### Brief
Give every line back verbatim, dropping all images.

::: Items

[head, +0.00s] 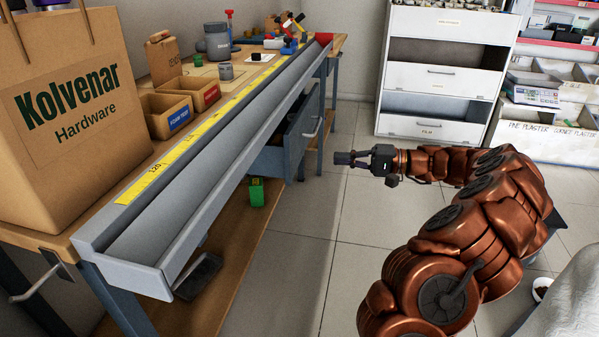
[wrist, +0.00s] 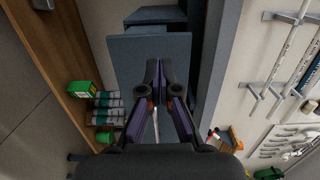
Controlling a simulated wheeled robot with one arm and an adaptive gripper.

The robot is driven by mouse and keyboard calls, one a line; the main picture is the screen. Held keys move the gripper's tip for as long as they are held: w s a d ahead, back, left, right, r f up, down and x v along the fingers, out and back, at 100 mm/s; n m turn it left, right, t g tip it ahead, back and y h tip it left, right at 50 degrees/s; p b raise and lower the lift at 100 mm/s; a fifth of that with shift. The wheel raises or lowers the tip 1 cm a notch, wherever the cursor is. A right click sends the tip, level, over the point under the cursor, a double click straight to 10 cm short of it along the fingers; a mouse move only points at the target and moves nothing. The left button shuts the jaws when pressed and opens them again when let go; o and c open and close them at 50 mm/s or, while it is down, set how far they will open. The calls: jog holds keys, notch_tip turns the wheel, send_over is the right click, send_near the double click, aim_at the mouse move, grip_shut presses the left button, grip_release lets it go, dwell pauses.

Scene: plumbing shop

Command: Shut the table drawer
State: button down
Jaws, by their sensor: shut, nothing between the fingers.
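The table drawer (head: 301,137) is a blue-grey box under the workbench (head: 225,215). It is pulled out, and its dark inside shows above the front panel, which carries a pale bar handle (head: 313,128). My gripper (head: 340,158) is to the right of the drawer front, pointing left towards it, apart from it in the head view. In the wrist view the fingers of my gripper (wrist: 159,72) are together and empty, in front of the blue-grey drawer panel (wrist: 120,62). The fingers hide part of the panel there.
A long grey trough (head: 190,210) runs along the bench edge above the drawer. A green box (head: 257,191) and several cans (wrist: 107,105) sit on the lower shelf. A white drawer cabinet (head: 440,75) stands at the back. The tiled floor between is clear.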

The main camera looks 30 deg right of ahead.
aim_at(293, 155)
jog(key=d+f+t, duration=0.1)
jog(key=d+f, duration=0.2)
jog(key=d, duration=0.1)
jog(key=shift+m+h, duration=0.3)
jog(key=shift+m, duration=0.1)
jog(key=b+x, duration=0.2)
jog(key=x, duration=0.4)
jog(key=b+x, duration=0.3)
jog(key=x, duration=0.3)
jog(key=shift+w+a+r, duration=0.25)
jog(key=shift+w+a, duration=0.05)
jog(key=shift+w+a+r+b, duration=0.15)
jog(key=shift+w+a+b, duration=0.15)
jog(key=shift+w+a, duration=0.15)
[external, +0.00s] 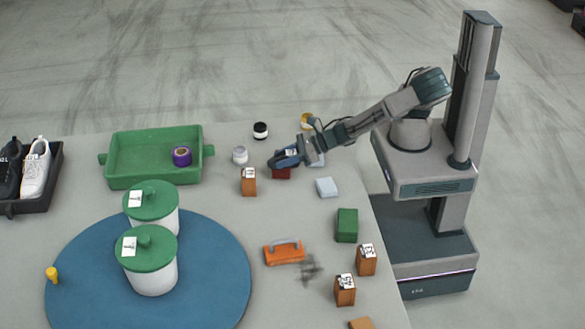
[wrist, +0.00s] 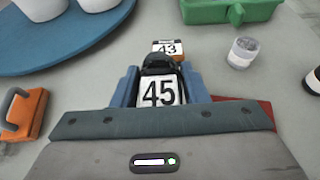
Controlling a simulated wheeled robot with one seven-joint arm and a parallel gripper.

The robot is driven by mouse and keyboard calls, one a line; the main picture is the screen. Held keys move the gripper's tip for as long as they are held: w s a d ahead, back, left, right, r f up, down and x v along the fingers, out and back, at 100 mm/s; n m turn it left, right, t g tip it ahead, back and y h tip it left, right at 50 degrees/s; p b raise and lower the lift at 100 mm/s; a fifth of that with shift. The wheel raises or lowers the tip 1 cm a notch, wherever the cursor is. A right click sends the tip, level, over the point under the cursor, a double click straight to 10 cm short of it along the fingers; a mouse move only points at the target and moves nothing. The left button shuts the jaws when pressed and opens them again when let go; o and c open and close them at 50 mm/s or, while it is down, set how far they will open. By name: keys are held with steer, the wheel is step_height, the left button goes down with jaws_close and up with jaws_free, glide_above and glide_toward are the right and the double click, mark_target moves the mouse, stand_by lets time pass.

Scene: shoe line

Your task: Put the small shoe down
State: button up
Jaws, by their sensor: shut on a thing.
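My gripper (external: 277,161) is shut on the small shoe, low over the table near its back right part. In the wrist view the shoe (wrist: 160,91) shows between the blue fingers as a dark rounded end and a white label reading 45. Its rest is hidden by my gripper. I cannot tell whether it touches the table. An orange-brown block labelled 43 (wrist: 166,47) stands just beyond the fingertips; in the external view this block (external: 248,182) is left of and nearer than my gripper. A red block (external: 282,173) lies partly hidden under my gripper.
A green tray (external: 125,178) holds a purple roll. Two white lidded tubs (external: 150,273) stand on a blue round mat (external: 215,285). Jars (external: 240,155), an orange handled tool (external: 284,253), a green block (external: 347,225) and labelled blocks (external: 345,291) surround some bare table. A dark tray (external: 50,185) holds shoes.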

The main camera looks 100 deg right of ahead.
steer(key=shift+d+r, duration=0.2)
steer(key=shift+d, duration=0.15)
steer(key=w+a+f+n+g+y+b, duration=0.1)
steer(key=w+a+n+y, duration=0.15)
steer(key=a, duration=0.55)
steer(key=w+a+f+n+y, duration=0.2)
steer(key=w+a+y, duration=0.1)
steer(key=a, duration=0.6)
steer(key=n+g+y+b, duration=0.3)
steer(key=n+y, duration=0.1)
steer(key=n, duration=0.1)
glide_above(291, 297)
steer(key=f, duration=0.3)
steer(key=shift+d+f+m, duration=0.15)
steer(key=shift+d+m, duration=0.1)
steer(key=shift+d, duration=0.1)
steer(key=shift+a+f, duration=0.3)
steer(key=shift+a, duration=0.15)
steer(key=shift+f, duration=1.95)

::::::

### Answer to this problem
[head, +0.00s] 
[wrist, +0.00s] 
Controlling a simulated wheeled robot with one arm and an adaptive gripper.

The robot is driven by mouse and keyboard calls, one a line; the main picture is the screen. Held keys move the gripper's tip for as long as they are held: w s a d ahead, back, left, right, r f up, down and x v along the fingers, out and back, at 100 mm/s; n m turn it left, right, t g tip it ahead, back and y h tip it left, right at 50 degrees/s; p b raise and lower the lift at 100 mm/s; a fifth of that with shift. The wheel raises or lowers the tip 1 cm a notch, wherever the cursor is. A right click sends the tip, level, over the point under the cursor, a double click straight to 10 cm short of it along the fingers; a mouse move only points at the target and moves nothing. The left button shuts the jaws when pressed and opens them again when let go; o and c open and close them at 50 mm/s or, while it is down, set how far they will open. The calls: jog holds keys, notch_tip turns the wheel, send_over is the right click, send_near the double click, aim_at the mouse move, grip_shut presses the left button, grip_release lets it go, dwell pauses.

Scene: plumbing shop

Command: Shut the table drawer
State: button down
Jaws, by their sensor: shut, nothing between the fingers.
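The table drawer (head: 301,137) is a blue-grey box under the workbench (head: 225,215). It is pulled out, and its dark inside shows above the front panel, which carries a pale bar handle (head: 313,128). My gripper (head: 340,158) is to the right of the drawer front, pointing left towards it, apart from it in the head view. In the wrist view the fingers of my gripper (wrist: 159,72) are together and empty, in front of the blue-grey drawer panel (wrist: 120,62). The fingers hide part of the panel there.
A long grey trough (head: 190,210) runs along the bench edge above the drawer. A green box (head: 257,191) and several cans (wrist: 107,105) sit on the lower shelf. A white drawer cabinet (head: 440,75) stands at the back. The tiled floor between is clear.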

The main camera looks 30 deg right of ahead.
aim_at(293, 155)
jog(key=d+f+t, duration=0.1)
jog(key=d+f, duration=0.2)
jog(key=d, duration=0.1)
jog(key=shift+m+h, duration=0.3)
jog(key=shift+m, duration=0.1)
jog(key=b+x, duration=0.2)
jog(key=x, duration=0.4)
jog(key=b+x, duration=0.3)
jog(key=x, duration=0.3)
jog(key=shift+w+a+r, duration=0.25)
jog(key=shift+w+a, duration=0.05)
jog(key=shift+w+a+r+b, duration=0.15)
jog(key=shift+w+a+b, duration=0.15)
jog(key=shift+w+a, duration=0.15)
[external, +0.00s] 
[wrist, +0.00s] 
Controlling a simulated wheeled robot with one seven-joint arm and a parallel gripper.

The robot is driven by mouse and keyboard calls, one a line; the main picture is the screen. Held keys move the gripper's tip for as long as they are held: w s a d ahead, back, left, right, r f up, down and x v along the fingers, out and back, at 100 mm/s; n m turn it left, right, t g tip it ahead, back and y h tip it left, right at 50 degrees/s; p b raise and lower the lift at 100 mm/s; a fifth of that with shift. The wheel raises or lowers the tip 1 cm a notch, wherever the cursor is. A right click sends the tip, level, over the point under the cursor, a double click straight to 10 cm short of it along the fingers; a mouse move only points at the target and moves nothing. The left button shuts the jaws when pressed and opens them again when let go; o and c open and close them at 50 mm/s or, while it is down, set how far they will open. By name: keys are held with steer, the wheel is step_height, the left button goes down with jaws_close and up with jaws_free, glide_above and glide_toward are the right and the double click, mark_target moves the mouse, stand_by lets time pass.

Scene: shoe line

Your task: Put the small shoe down
State: button up
Jaws, by their sensor: shut on a thing.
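My gripper (external: 277,161) is shut on the small shoe, low over the table near its back right part. In the wrist view the shoe (wrist: 160,91) shows between the blue fingers as a dark rounded end and a white label reading 45. Its rest is hidden by my gripper. I cannot tell whether it touches the table. An orange-brown block labelled 43 (wrist: 166,47) stands just beyond the fingertips; in the external view this block (external: 248,182) is left of and nearer than my gripper. A red block (external: 282,173) lies partly hidden under my gripper.
A green tray (external: 125,178) holds a purple roll. Two white lidded tubs (external: 150,273) stand on a blue round mat (external: 215,285). Jars (external: 240,155), an orange handled tool (external: 284,253), a green block (external: 347,225) and labelled blocks (external: 345,291) surround some bare table. A dark tray (external: 50,185) holds shoes.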

The main camera looks 100 deg right of ahead.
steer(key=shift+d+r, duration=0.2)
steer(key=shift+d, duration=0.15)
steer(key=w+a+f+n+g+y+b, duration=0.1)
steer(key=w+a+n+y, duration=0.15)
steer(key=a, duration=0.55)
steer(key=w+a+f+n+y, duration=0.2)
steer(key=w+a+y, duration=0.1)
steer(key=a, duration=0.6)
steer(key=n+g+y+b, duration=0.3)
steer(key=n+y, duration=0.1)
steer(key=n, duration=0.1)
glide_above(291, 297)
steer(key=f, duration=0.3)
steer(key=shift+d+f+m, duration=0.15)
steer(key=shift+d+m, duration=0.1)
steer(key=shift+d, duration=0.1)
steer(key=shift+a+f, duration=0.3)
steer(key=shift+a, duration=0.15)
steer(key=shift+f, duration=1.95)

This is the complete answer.